The program touched upon the basics, and was geared more toward an entry-level primer on finance 101 for start-ups.
The general consensus from the panelists was that the attendees don’t have to sell stakes in their firms in order to finance growth. When considering taking on debt or giving up some equity, debt is generally the better option since owners get to retain equity in the company and, more importantly, control of their business.
Katz noted that the designer had an existing partner who was in another business. When that partner wanted out, Lim met with an individual who was in the fabric business. The two “hit it off” and have been partners for 10 years now, Katz said. “The company hasn’t needed to borrow” any money, and Lim’s experience shows that there are other options beyond selling a company or taking out substantial loans.
Bahl spoke about the crowd-funding process. He noted that while luxury brands probably wouldn’t go that route, crowd-funding could be a way to validate a concept. “Rewards-based, like Kickstarter, could be a great way to launch a product that is in pre-production.
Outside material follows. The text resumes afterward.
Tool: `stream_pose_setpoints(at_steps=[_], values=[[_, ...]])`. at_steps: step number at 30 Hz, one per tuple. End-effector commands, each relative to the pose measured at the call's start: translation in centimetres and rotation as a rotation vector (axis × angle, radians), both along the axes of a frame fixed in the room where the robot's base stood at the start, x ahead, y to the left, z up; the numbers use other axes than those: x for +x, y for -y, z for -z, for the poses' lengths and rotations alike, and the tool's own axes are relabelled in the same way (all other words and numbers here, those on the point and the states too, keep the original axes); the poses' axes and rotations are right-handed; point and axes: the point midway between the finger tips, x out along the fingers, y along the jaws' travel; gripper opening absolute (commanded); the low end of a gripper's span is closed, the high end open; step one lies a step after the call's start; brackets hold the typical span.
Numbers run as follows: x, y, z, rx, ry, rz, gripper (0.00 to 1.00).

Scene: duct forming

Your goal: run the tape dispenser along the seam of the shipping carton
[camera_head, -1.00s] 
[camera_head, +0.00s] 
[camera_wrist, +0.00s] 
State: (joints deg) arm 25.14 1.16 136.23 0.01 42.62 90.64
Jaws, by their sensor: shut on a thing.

You have to have your sourcing and manufacturing lined up, but it could be a great way to organize your friends and family round,” he said.
Stanley explained the factoring process and how it can be a good option for smaller firms. Rosenthal would lend money to companies, and take care of the outsourcing of management of the receivables for the firms, all for a small fee, he said. Most arrangements are for at least a year.
Hahn spoke about how Samsung got into the financing business through its work with FUBU, the American hip hop apparel firm started by Daymond John in 1992. Samsung’s model calls for it to buy the inventory and manage the logistics — which includes warehousing and insurance of the product — of the business, allowing for the founders to focus on the creative end of the operation. Owners don’t give up ownership their business, but should be in existence for three years and have at least $5 million in annual volume for the model to be cost-effective for Samsung on the operational front. “We don’t require collateral and there is no personal guarantee required,” Han said. Samsung typically enters into three- to five-year working agreements.
Domuracki, who explained the difference between strategic and financial buyers, advised companies to do a business plan for the company. “It’s important for companies to have a roadmap for how much capital it will need and for how long,” she said. She also explained that it can be okay to have a financial sponsor at one stage of a company’s development to grow the business and then look for a strategic buyer once that growth is achieved.